> [Task objective]: Retype the material word for word.

> [Recorded data]:
# # # #

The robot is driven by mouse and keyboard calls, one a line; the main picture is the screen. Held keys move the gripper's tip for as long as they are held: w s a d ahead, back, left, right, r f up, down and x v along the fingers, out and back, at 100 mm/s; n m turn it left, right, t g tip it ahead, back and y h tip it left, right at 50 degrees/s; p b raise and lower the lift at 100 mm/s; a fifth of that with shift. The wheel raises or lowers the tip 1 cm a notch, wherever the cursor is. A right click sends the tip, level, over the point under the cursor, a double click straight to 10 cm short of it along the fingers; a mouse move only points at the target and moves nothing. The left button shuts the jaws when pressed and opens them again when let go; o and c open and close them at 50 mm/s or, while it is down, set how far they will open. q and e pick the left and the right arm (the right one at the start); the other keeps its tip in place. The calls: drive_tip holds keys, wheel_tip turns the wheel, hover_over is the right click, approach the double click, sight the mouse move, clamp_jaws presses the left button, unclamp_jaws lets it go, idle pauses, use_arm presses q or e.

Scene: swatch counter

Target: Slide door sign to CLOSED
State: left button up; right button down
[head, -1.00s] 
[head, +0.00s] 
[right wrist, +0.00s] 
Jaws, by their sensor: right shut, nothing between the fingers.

# # # #

> [Expected answer]:
The robot is driven by mouse and keyboard calls, one a line; the main picture is the screen. Held keys move the gripper's tip for as long as they are held: w s a d ahead, back, left, right, r f up, down and x v along the fingers, out and back, at 100 mm/s; n m turn it left, right, t g tip it ahead, back and y h tip it left, right at 50 degrees/s; p b raise and lower the lift at 100 mm/s; a fifth of that with shift. The wheel raises or lowers the tip 1 cm a notch, wherever the cursor is. A right click sends the tip, level, over the point under the cursor, a double click straight to 10 cm short of it along the fingers; a mouse move only points at the target and moves nothing. The left button shuts the jaws when pressed and opens them again when let go; o and c open and close them at 50 mm/s or, while it is down, set how far they will open. q and e pick the left and the right arm (the right one at the start); the other keeps its tip in place. The calls: drive_tip holds keys, wheel_tip turns the wheel, hover_over is the right click, approach the double click, sight the mouse move, clamp_jaws presses the left button, unclamp_jaws lets it go, idle pauses, use_arm presses q or e.

Scene: swatch counter

Target: Slide door sign to CLOSED
State: left button up; right button down
[head, -1.00s] 
[head, +0.00s] 
[right wrist, +0.00s] 
Jaws, by their sensor: right shut, nothing between the fingers.

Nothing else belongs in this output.